→ Given material:
______________________________
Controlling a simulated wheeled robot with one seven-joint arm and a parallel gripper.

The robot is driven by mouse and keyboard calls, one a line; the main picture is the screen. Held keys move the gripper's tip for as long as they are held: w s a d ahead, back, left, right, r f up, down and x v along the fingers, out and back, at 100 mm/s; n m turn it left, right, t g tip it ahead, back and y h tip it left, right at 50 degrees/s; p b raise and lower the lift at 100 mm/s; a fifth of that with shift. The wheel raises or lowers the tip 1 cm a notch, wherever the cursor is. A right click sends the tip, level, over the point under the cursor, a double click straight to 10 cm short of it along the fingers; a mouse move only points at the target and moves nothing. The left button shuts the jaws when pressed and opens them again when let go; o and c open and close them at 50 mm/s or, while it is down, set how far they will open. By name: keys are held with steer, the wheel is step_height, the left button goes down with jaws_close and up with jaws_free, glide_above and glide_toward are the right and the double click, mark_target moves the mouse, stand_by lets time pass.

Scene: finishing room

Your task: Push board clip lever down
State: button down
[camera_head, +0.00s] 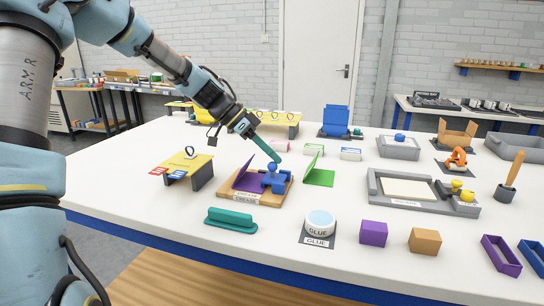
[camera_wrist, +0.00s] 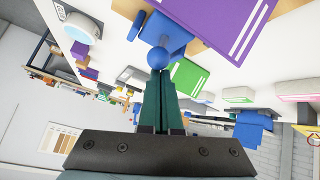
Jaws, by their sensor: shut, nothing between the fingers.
______________________________
→ Written instruction:
Repeat the data exactly, without the pictures.

→ Worked solution:
Controlling a simulated wheeled robot with one seven-joint arm and a parallel gripper.

The robot is driven by mouse and keyboard calls, one a line; the main picture is the screen. Held keys move the gripper's tip for as long as they are held: w s a d ahead, back, left, right, r f up, down and x v along the fingers, out and back, at 100 mm/s; n m turn it left, right, t g tip it ahead, back and y h tip it left, right at 50 degrees/s; p b raise and lower the lift at 100 mm/s; a fifth of that with shift. The wheel raises or lowers the tip 1 cm a notch, wherever the cursor is. A right click sends the tip, level, over the point under the cursor, a double click straight to 10 cm short of it along the fingers; a mouse move only points at the target and moves nothing. The left button shuts the jaws when pressed and opens them again when let go; o and c open and close them at 50 mm/s or, while it is down, set how far they will open. By name: keys are held with steer, the wheel is step_height, the left button goes down with jaws_close and up with jaws_free, glide_above and glide_toward are the right and the double click, mark_target moves the mouse, stand_by lets time pass.

Scene: finishing room

Your task: Push board clip lever down
State: button down
[camera_head, +0.00s] 
[camera_wrist, +0.00s] 
Jaws, by their sensor: shut, nothing between the fingers.

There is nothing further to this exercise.